> **Task brief**:
Please transcribe the listing below in full and word for word, without its pictures.

> **Data lines**:
● ● ●

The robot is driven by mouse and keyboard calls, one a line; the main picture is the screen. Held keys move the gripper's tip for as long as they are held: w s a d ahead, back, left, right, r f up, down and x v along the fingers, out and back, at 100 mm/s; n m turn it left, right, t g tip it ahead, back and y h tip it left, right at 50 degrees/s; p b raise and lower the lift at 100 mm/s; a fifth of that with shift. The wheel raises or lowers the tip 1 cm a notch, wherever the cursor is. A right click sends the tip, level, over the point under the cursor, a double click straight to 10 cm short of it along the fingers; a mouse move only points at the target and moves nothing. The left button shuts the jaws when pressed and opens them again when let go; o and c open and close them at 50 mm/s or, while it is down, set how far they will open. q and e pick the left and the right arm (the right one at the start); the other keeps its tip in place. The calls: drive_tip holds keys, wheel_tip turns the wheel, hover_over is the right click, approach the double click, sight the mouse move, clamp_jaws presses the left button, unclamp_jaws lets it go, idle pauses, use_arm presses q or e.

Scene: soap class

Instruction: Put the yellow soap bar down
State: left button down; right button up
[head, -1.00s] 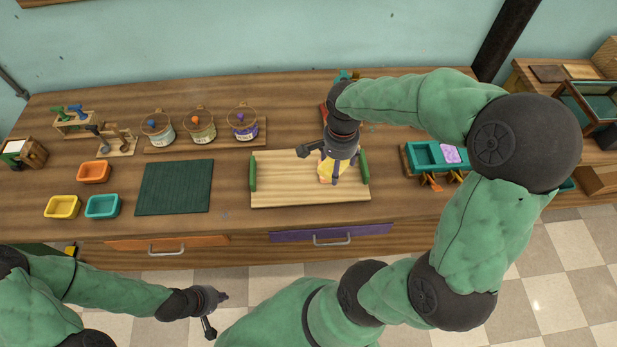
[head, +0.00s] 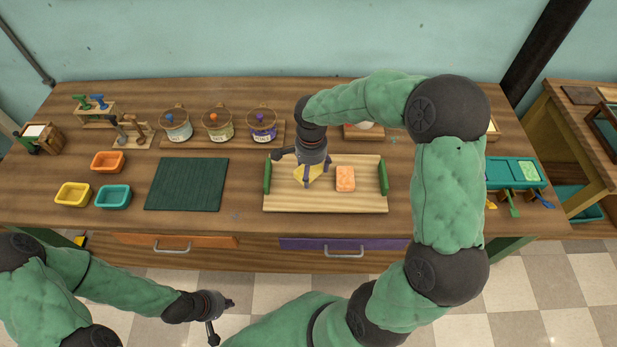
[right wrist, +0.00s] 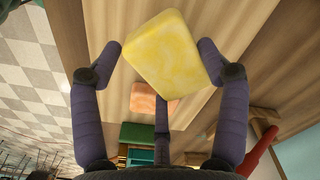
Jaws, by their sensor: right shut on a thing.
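The yellow soap bar (head: 314,174) is between the fingers of my right gripper (head: 308,177), over the left half of a pale wooden tray (head: 325,204) with green handles. In the right wrist view the yellow soap bar (right wrist: 163,50) is tilted between the purple fingers. I cannot tell if it touches the tray. An orange soap bar (head: 345,179) lies on the tray just right of my right gripper; it also shows in the right wrist view (right wrist: 146,99). My left gripper (head: 222,318) has its fingers spread, empty, in front of the counter.
A dark green mat (head: 187,184) lies left of the tray. Orange, yellow and teal dishes (head: 114,197) stand further left. Labelled jars (head: 219,125) stand on a board behind. A teal holder (head: 514,172) is at the right. The tray's front strip is bare.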

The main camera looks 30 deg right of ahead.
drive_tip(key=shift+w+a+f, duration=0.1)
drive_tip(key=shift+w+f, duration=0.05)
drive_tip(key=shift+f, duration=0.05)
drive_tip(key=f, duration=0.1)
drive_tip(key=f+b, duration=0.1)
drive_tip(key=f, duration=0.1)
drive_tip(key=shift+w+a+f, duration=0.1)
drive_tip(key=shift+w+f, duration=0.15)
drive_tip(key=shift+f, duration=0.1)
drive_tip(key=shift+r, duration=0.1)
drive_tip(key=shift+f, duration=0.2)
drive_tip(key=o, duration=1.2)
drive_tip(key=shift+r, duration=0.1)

● ● ●

> **Exercise solution**:
The robot is driven by mouse and keyboard calls, one a line; the main picture is the screen. Held keys move the gripper's tip for as long as they are held: w s a d ahead, back, left, right, r f up, down and x v along the fingers, out and back, at 100 mm/s; n m turn it left, right, t g tip it ahead, back and y h tip it left, right at 50 degrees/s; p b raise and lower the lift at 100 mm/s; a fifth of that with shift. The wheel raises or lowers the tip 1 cm a notch, wherever the cursor is. A right click sends the tip, level, over the point under the cursor, a double click straight to 10 cm short of it along the fingers; a mouse move only points at the target and moves nothing. The left button shuts the jaws when pressed and opens them again when let go; o and c open and close them at 50 mm/s or, while it is down, set how far they will open. q and e pick the left and the right arm (the right one at the start); the other keeps its tip in place. The calls: drive_tip holds keys, wheel_tip turns the wheel, hover_over is the right click, approach the double click, sight the mouse move, clamp_jaws presses the left button, unclamp_jaws lets it go, idle pauses, use_arm presses q or e.

Scene: soap class

Instruction: Put the yellow soap bar down
State: left button down; right button up
[head, -1.00s] 
[head, +0.00s] 
[right wrist, +0.00s] 
Jaws, by their sensor: right shut on a thing.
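The yellow soap bar (head: 314,174) is between the fingers of my right gripper (head: 308,177), over the left half of a pale wooden tray (head: 325,204) with green handles. In the right wrist view the yellow soap bar (right wrist: 163,50) is tilted between the purple fingers. I cannot tell if it touches the tray. An orange soap bar (head: 345,179) lies on the tray just right of my right gripper; it also shows in the right wrist view (right wrist: 146,99). My left gripper (head: 222,318) has its fingers spread, empty, in front of the counter.
A dark green mat (head: 187,184) lies left of the tray. Orange, yellow and teal dishes (head: 114,197) stand further left. Labelled jars (head: 219,125) stand on a board behind. A teal holder (head: 514,172) is at the right. The tray's front strip is bare.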

The main camera looks 30 deg right of ahead.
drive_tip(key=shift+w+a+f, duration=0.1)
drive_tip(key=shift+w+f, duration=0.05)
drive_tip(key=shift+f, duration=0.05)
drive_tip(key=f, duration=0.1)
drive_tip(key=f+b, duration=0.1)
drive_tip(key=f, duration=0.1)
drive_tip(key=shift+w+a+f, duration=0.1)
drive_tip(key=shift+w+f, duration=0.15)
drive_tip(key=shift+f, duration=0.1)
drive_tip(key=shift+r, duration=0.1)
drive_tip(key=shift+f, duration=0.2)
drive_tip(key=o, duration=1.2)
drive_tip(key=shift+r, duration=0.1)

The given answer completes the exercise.